2. On connaît ton travail pour les clips d’entre autres VioleTT Pi, Antoine Corriveau, Klô Pelgag et Philippe Brach, qui ont tous des univers assez différents et imagés. Comment est-ce que tu abordes un nouveau projet en collaboration avec un artiste?
«En fait, personne ne me connaît ni même Klô, Antoine ou Phil. Si tu demandes à ton oncle “C’est qui eux autres?”, ses pupilles vont se dilater.»
«Les univers des clips sont différents, car leur musique n’inspire vraiment pas la même chose. J’écoute les chansons comme si je ne comprenais pas les paroles (c’est souvent le cas) et j’y vais avec ce qui m’inspire. Souvent, j’essaie d’aller dans les zones où je ne suis pas allé, mais ce n’est pas une collaboration totale, c’est plus un respect mutuel pour l’art de l’autre.»

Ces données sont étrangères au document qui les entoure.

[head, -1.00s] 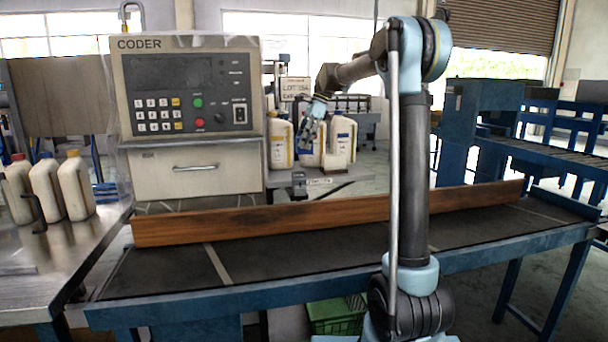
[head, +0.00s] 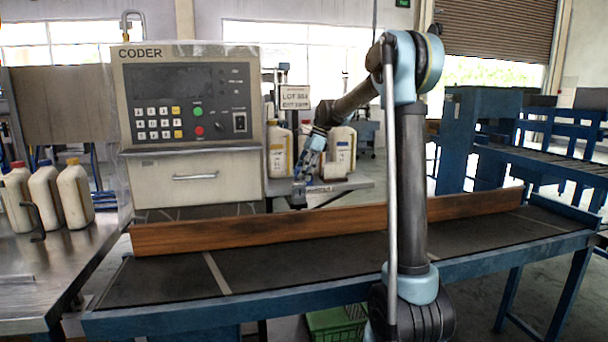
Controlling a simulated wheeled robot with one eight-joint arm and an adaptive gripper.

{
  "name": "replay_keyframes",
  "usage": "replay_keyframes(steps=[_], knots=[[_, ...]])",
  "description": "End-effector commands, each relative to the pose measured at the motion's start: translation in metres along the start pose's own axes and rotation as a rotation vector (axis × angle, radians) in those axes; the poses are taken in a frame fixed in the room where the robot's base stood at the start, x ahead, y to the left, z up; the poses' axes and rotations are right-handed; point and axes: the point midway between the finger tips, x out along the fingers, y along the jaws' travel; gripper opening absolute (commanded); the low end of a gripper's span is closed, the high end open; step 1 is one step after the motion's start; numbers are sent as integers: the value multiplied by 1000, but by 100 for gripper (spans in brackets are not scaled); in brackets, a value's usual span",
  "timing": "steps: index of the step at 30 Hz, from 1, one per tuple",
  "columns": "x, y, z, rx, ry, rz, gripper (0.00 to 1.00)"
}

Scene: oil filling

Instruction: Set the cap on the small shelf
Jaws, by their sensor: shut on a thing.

«J’aime leur musique, s’ils m’abordent j’imagine qu’ils aiment un peu les histoires en images que je raconte. Souvent, il y a des mini accrocs en clip quand tu es réalisateur. Normalement, tu veux faire une œuvre avec la musique (donc une autre œuvre), et tu deales avec des labels qui veulent seulement un clip comme un outil de promotion.»
«Je connais très peu d’artistes musicaux qui sont véritablement satisfaits de leurs vidéoclips, et je les comprends totalement. Pas parce que les clips sont nuls, seulement parce que c’est vraiment complexe à faire fitter ensemble. J’essaie du mieux que je peux de respecter la ligne directrice du projet, tout en me disant qu’il doit y avoir une raison pour laquelle ils choisissent une personne plutôt qu’une autre.»

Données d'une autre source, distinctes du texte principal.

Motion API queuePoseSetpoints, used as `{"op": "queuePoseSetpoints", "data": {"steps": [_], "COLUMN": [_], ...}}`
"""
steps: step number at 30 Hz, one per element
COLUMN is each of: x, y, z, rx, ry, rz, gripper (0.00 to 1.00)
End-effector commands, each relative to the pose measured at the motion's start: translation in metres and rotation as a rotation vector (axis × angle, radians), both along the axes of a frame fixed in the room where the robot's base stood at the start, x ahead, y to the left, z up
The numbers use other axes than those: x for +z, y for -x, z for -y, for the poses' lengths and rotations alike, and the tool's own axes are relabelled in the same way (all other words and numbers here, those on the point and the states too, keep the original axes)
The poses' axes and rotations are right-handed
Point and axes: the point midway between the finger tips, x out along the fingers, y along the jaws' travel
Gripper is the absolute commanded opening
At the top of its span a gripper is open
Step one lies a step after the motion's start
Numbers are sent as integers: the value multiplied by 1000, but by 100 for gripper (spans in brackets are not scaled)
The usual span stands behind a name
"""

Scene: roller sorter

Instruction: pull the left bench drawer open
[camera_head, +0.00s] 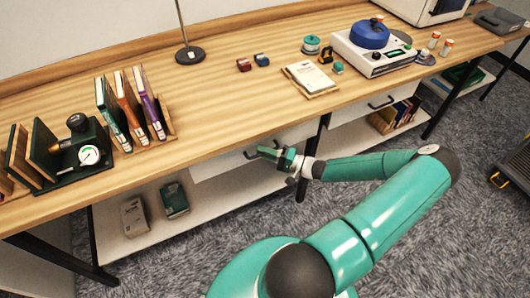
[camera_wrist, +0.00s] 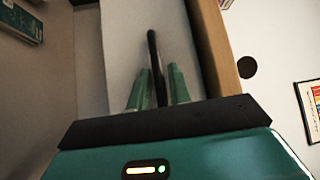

«Je me suis également un peu menti en me faisant croire que j’aimais les clips. Je m’en servais pour nourrir ma soif de tourner, de créer des trucs. J’ai toujours poussé pour mettre le plus d’acteurs et de dialogues possibles dans mes clips, car j’ai toujours voulu faire du cinéma. Dernièrement, avec un peu de recul, je me suis rendu compte que je n’avais pas vraiment fait de clips, j’ai fait des courts-métrages avec de la bonne musique par-dessus. C’était inconscient, maintenant je le sais, et c’est la raison pour laquelle je dois essayer de pousser mes projets dans le bon format.»

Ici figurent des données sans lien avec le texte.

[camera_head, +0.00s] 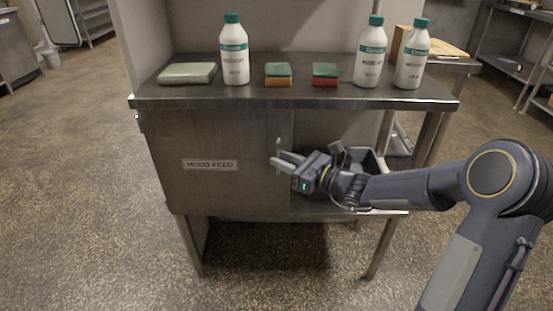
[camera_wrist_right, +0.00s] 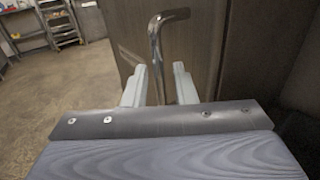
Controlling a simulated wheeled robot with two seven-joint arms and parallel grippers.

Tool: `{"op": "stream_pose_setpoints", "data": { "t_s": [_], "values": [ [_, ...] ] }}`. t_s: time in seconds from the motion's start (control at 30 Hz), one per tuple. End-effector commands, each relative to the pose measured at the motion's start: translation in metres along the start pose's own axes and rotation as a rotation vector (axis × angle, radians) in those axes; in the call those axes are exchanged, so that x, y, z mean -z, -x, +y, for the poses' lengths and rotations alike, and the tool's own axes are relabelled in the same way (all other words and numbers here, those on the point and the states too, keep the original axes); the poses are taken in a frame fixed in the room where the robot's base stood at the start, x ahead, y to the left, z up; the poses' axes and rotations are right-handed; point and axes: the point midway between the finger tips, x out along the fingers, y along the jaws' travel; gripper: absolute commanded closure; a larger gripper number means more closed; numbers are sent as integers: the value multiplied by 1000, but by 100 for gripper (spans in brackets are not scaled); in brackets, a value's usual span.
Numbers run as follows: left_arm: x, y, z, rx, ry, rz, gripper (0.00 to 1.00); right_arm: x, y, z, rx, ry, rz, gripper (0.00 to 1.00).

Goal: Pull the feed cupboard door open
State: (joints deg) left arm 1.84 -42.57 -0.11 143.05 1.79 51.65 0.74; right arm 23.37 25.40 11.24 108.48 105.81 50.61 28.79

«Quand un clip a des millions de views, c’est juste parce que la toune est bonne. Le clip peut être magnifique, mais au final, quand tu veux écouter du Klô Pelgag, tu t’en câlices de l’histoire en image de la petite fille qui va porter les cendres de son chien que le réalisateur te montre. Reste que c’est un honneur et un réel plaisir de travailler avec des gens que j’admire.»
«Je n’ai pas réalisé de clip depuis un petit bout, et j’avoue que ça me manque. C’était devenu une stabilité, comme un effort artistique que je m’imposais. J’ai hâte au prochain album de mon frère (ndlr Karl Gagnon de VioleTT Pi) pour en refaire un. Car non, JE NE FERAI PAS UN AUTRE ESTI DE CLIP À ANTOINE CORRIVEAU. C’est clair, Tony!?»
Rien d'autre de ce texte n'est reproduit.